## DATA FOR THIS TASK
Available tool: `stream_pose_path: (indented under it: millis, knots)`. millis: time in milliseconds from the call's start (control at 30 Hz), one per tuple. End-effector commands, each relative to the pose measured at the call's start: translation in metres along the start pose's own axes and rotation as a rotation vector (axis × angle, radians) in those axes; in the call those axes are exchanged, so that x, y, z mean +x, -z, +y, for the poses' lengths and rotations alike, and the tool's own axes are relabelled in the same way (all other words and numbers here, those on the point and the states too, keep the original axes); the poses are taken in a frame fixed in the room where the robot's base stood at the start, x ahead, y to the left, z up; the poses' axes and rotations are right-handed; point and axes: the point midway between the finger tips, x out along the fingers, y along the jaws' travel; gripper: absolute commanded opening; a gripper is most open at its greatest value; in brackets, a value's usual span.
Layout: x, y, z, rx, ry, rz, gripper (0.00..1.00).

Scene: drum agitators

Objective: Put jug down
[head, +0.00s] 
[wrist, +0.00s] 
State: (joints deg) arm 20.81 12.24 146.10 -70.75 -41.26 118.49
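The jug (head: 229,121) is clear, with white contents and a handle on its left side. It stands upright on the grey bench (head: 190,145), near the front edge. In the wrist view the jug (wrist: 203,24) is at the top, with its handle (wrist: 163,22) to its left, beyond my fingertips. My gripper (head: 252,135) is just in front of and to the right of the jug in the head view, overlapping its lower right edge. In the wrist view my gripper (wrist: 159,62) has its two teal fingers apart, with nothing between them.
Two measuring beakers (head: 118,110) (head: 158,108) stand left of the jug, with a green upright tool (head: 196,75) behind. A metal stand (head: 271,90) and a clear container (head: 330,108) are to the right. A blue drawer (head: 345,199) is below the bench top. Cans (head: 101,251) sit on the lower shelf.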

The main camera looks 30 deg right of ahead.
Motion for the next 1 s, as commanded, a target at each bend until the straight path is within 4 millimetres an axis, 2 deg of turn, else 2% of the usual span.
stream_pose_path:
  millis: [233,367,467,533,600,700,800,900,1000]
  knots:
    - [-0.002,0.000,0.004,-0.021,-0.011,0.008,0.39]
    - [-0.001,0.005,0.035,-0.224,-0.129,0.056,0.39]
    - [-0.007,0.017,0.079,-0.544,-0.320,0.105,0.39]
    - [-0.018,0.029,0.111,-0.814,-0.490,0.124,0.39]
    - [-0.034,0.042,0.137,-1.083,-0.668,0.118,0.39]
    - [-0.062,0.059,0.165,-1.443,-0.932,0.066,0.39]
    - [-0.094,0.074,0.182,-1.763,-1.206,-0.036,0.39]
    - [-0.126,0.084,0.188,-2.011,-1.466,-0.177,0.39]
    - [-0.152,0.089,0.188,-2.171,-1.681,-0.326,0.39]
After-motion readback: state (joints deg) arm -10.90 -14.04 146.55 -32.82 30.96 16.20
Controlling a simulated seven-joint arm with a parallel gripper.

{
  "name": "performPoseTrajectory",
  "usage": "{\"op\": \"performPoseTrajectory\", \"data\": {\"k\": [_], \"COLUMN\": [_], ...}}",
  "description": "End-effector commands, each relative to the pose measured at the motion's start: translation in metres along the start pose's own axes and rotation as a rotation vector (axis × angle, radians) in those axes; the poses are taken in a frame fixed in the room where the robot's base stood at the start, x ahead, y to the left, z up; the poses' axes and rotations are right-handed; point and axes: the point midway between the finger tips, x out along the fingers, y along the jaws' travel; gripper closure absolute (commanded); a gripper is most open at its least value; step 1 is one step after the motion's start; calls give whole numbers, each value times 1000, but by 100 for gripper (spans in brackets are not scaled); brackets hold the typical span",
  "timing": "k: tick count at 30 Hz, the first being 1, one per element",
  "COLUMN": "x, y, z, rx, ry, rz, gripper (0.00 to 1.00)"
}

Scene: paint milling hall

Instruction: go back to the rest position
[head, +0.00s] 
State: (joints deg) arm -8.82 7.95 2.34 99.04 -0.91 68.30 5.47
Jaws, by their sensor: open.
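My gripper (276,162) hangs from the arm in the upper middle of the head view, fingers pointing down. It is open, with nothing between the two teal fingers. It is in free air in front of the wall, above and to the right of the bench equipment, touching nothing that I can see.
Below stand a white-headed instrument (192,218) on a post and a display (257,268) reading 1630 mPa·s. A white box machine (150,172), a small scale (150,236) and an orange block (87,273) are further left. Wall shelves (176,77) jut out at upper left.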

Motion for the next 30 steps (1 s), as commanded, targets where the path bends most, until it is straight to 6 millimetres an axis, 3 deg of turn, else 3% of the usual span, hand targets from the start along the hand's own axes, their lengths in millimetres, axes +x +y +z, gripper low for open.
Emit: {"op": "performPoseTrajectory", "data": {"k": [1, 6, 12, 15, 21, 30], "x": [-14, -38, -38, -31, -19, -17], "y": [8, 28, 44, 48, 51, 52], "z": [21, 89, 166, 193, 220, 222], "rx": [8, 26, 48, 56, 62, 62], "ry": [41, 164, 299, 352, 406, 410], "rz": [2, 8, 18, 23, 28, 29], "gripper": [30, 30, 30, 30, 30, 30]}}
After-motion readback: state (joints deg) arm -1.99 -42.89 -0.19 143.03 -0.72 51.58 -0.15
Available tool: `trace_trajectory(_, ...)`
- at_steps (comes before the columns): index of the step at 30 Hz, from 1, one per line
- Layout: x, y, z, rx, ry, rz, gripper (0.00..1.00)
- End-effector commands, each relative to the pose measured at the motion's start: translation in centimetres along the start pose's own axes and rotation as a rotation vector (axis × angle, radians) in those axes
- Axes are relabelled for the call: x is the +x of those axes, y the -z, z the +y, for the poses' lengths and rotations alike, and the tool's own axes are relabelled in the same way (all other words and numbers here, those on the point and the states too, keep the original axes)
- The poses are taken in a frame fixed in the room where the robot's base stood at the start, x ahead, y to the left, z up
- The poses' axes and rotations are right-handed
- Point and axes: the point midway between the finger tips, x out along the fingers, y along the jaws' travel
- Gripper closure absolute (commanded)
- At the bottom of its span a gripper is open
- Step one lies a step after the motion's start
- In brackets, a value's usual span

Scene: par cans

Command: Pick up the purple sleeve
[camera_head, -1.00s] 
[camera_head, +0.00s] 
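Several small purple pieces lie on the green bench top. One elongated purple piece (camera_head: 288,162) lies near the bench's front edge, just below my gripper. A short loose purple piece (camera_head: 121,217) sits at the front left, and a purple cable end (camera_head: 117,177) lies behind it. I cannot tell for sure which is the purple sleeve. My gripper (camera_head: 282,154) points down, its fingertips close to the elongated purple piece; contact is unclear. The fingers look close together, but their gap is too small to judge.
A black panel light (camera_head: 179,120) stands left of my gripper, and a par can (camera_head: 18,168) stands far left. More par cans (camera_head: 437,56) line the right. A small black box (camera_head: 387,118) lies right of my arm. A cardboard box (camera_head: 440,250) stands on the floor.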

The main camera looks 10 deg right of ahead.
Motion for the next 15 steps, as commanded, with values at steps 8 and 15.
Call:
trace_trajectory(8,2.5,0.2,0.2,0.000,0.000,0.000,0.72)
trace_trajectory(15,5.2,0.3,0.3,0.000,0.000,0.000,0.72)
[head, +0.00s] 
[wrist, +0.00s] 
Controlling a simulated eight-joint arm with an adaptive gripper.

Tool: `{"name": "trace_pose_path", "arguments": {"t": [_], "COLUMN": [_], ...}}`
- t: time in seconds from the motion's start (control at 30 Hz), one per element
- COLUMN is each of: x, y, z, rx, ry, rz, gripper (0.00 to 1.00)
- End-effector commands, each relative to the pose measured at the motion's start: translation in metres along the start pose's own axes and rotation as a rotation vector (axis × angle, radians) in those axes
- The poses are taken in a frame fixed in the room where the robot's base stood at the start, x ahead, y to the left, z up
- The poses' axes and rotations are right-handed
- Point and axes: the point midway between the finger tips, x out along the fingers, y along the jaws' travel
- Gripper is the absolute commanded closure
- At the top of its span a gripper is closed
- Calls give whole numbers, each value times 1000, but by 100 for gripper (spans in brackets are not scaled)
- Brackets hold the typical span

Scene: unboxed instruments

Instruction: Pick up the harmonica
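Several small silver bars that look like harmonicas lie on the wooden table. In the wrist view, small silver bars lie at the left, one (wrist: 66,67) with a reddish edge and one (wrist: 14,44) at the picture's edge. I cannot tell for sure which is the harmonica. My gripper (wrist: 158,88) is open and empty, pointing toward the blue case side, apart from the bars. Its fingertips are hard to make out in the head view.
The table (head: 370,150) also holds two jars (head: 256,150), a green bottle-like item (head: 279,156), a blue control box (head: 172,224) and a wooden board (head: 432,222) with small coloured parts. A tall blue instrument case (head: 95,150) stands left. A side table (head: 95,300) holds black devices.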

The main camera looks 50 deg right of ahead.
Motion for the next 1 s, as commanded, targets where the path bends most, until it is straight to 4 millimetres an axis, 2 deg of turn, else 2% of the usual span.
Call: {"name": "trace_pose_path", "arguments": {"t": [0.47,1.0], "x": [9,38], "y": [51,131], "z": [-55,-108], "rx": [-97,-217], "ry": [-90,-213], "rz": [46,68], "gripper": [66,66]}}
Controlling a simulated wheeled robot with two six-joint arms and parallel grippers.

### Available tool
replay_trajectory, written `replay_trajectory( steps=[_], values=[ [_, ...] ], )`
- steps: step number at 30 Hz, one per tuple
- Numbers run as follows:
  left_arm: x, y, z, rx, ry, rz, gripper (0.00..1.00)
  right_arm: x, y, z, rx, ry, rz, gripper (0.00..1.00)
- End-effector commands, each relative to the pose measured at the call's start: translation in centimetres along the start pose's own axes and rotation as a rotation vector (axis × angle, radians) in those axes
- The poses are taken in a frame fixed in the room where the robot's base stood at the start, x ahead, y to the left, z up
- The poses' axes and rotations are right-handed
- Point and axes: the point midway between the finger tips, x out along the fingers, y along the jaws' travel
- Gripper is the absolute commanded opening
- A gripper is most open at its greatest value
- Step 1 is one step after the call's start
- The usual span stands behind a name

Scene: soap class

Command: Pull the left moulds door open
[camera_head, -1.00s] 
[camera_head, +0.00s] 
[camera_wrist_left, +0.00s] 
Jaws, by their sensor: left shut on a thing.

## WRITTEN EXERCISE
Using the entries above, return each line in which the word "times" occurs.

## IN RESPONSE
  "description": "End-effector commands, each relative to the pose measured at the motion's start: translation in metres along the start pose's own axes and rotation as a rotation vector (axis × angle, radians) in those axes; the poses are taken in a frame fixed in the room where the robot's base stood at the start, x ahead, y to the left, z up; the poses' axes and rotations are right-handed; point and axes: the point midway between the finger tips, x out along the fingers, y along the jaws' travel; gripper closure absolute (commanded); a gripper is most open at its least value; step 1 is one step after the motion's start; calls give whole numbers, each value times 1000, but by 100 for gripper (spans in brackets are not scaled); brackets hold the typical span",
- Calls give whole numbers, each value times 1000, but by 100 for gripper (spans in brackets are not scaled)

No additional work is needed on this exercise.